■ GIVEN INSTRUCTION ■
From the entries below, reproduce exactly the line containing "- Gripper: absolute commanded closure", the line containing "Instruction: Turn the", and every line in between, with nothing added.

▬▬▬▬▬▬▬▬▬▬

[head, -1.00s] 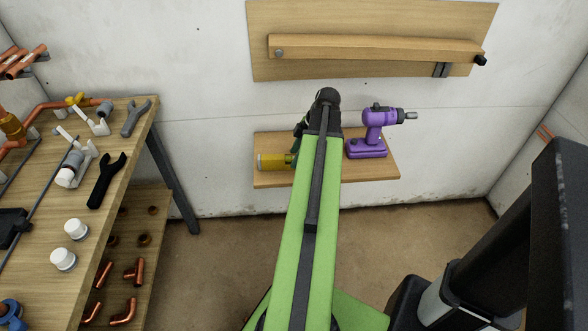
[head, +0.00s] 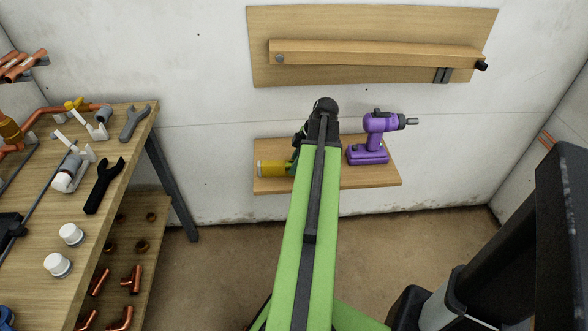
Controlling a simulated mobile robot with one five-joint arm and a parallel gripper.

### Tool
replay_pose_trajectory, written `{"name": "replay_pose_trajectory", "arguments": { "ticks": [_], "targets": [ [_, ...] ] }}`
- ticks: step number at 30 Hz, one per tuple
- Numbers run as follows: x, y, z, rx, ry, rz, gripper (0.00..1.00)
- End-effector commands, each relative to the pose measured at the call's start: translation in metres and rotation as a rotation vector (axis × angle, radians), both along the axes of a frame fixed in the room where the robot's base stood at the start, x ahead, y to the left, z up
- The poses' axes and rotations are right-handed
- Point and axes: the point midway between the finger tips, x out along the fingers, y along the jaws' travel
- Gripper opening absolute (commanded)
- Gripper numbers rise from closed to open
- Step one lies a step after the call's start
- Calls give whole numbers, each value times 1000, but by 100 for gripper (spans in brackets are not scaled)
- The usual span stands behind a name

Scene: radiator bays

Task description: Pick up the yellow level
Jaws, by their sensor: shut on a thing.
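The yellow level (head: 271,168) is at the left end of a small wooden shelf on the back wall. Its left part shows as a blocky yellow body. A green part shows at its right end, and the rest is hidden behind my arm. My gripper (head: 301,138) is at the far end of my arm, over the shelf and at the level's right end. Its fingers are mostly hidden, but it is shut on the level. The level still appears to be at shelf height; I cannot tell whether it touches the shelf.
A purple drill (head: 372,140) stands on the shelf (head: 345,182) just right of my arm. A wooden board with a rail (head: 375,53) is on the wall above. A workbench (head: 122,170) with wrenches and pipe fittings stands at left. The floor between bench and shelf is clear.

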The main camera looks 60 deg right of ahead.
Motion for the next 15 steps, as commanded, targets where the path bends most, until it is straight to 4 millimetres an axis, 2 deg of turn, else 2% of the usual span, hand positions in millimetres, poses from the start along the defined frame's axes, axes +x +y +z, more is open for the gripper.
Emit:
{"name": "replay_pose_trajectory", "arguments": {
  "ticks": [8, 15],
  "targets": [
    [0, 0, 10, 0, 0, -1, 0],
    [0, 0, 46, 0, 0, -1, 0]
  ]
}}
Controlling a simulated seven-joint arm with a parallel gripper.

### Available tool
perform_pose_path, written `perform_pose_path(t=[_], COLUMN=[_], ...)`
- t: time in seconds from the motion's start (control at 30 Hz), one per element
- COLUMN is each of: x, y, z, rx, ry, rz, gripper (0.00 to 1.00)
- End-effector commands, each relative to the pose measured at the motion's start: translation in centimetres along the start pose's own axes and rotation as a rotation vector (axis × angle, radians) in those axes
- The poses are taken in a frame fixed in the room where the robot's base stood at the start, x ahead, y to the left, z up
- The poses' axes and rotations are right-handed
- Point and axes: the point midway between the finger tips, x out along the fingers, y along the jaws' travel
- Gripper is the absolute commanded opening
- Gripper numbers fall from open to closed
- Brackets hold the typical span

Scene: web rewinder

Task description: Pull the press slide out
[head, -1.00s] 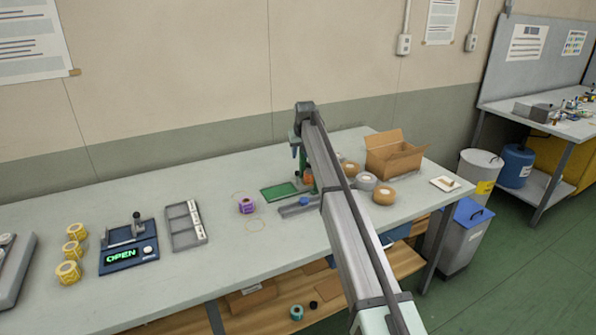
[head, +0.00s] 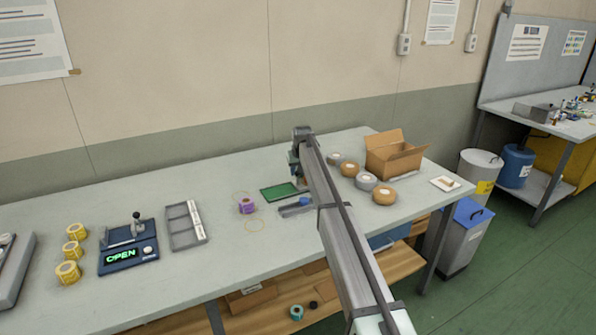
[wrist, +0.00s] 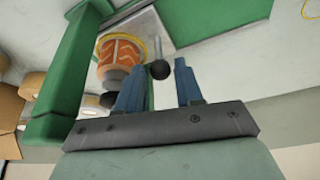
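My gripper (wrist: 158,72) is open, its two blue fingers pointing toward a black ball knob (wrist: 160,70) on a thin stem. The knob shows between the fingertips, nearer the left finger; I cannot tell whether they touch. The green press frame (wrist: 70,75) stands at the left of the wrist view, beside an orange-patterned roll (wrist: 117,54). In the head view my gripper (head: 297,172) is low over the press area, and my arm hides most of the press. A grey channel with a blue block (head: 303,202) lies in front; I cannot tell whether it is the slide.
A green mat (head: 279,192) and a purple roll (head: 246,206) lie left of the arm. Tan and grey rolls (head: 367,181) and an open carton (head: 394,155) stand close on the right. The bench between the purple roll and the grey tray (head: 186,226) is clear.

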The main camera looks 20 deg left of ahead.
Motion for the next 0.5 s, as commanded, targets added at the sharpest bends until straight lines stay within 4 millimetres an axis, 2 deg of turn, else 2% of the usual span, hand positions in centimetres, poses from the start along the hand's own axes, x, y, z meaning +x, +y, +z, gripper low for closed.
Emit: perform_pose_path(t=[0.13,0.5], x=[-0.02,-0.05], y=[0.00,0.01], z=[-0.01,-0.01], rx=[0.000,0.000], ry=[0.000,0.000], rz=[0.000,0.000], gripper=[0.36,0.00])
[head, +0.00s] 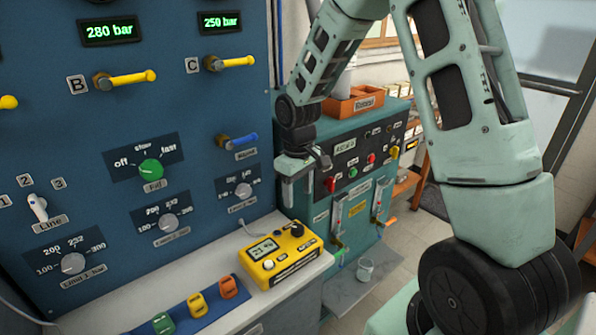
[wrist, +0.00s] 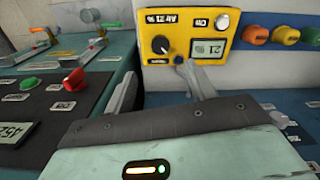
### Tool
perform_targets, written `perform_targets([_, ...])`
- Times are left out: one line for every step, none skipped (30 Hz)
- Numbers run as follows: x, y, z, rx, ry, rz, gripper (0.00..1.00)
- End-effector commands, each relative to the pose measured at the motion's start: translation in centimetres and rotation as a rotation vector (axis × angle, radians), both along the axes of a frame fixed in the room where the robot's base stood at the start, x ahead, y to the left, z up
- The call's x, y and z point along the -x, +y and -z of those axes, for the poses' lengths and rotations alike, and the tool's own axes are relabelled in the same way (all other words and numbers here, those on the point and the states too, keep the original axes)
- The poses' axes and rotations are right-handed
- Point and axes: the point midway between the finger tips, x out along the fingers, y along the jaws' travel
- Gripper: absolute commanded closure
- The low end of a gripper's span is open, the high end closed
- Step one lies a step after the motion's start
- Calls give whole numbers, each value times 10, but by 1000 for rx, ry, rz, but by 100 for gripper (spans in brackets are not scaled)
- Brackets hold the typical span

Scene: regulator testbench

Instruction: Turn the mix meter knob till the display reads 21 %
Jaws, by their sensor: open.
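The yellow mix meter (head: 283,270) lies on the light bench top in the head view and shows upside down in the wrist view (wrist: 150,80). Its display (wrist: 208,50) appears to read 21 %. The black knob (wrist: 160,45), with a pale pointer line, is at one corner of the meter and also shows in the head view (head: 297,230). My gripper (head: 301,186) is above and behind the meter in the head view. In the wrist view its open, empty fingers (wrist: 162,72) point towards the knob side, apart from the knob.
A white button (wrist: 222,20) and a small blue part (wrist: 179,60) are also on the meter. A blue strip with several coloured connectors (head: 196,303) lies beside it. The blue panel (head: 100,200) rises behind, and a green console (head: 350,215) stands to the right.

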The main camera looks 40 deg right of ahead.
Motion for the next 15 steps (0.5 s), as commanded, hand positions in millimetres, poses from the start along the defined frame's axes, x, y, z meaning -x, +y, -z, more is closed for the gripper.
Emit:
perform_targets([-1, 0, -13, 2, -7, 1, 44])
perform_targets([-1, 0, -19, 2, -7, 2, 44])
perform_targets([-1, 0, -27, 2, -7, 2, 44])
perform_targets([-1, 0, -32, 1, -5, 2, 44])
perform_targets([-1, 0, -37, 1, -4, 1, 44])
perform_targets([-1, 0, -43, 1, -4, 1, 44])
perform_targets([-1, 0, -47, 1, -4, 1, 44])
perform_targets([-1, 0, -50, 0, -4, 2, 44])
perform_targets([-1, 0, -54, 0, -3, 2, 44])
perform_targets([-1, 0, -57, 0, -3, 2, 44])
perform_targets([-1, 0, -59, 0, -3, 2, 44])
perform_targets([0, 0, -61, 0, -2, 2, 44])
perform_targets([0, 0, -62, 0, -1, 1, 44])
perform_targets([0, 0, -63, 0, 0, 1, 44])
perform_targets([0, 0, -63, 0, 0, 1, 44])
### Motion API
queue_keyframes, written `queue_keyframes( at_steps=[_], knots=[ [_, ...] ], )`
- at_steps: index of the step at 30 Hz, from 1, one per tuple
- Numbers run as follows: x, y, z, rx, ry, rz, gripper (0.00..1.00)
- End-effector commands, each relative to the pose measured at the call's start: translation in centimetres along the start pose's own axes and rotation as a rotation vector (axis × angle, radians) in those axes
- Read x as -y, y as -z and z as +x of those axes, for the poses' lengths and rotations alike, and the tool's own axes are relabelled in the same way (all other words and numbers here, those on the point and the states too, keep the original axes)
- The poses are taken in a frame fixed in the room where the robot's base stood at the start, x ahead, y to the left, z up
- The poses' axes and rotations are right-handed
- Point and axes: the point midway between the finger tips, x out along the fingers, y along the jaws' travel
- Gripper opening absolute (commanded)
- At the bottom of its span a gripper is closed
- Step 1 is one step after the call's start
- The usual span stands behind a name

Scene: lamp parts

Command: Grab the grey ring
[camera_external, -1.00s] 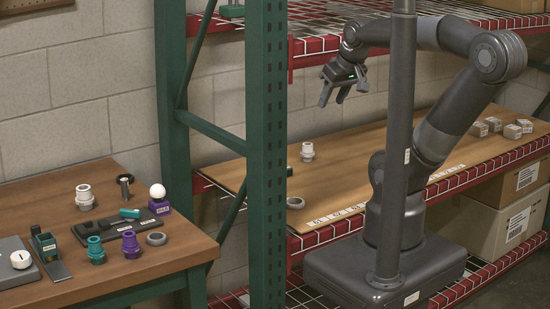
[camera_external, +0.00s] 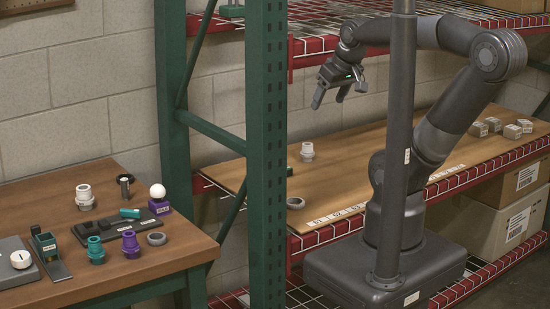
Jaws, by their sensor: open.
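Two grey rings show. One grey ring (camera_external: 295,202) lies flat on the wooden shelf board near its front left, close to the green rack post. Another grey ring (camera_external: 156,239) lies flat near the right edge of the brown table. My gripper (camera_external: 328,101) hangs in the air above the shelf board, fingers apart and pointing down. It is open and empty, up and to the right of the shelf ring and well clear of both rings.
The green rack post (camera_external: 267,150) stands between the table (camera_external: 40,195) and my arm. A white-and-grey fitting (camera_external: 307,152) stands on the shelf board (camera_external: 350,170). Teal (camera_external: 95,250) and purple (camera_external: 130,247) parts stand near the table ring. Small grey blocks (camera_external: 494,124) sit at the shelf's right.

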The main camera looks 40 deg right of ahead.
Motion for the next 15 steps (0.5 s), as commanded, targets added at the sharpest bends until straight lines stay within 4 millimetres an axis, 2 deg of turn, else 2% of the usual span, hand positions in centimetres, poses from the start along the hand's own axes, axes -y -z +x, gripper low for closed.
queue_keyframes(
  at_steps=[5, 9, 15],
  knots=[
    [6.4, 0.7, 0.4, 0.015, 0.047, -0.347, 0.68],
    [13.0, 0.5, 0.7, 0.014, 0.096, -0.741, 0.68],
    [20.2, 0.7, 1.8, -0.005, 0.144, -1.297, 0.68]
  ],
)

▬▬▬▬▬▬▬▬▬▬

■ WRITTEN ANSWER ■
- Gripper: absolute commanded closure
- The low end of a gripper's span is open, the high end closed
- Step one lies a step after the motion's start
- Calls give whole numbers, each value times 10, but by 1000 for rx, ry, rz, but by 100 for gripper (spans in brackets are not scaled)
- Brackets hold the typical span

Scene: regulator testbench

Instruction: Turn the mix meter knob till the display reads 21 %

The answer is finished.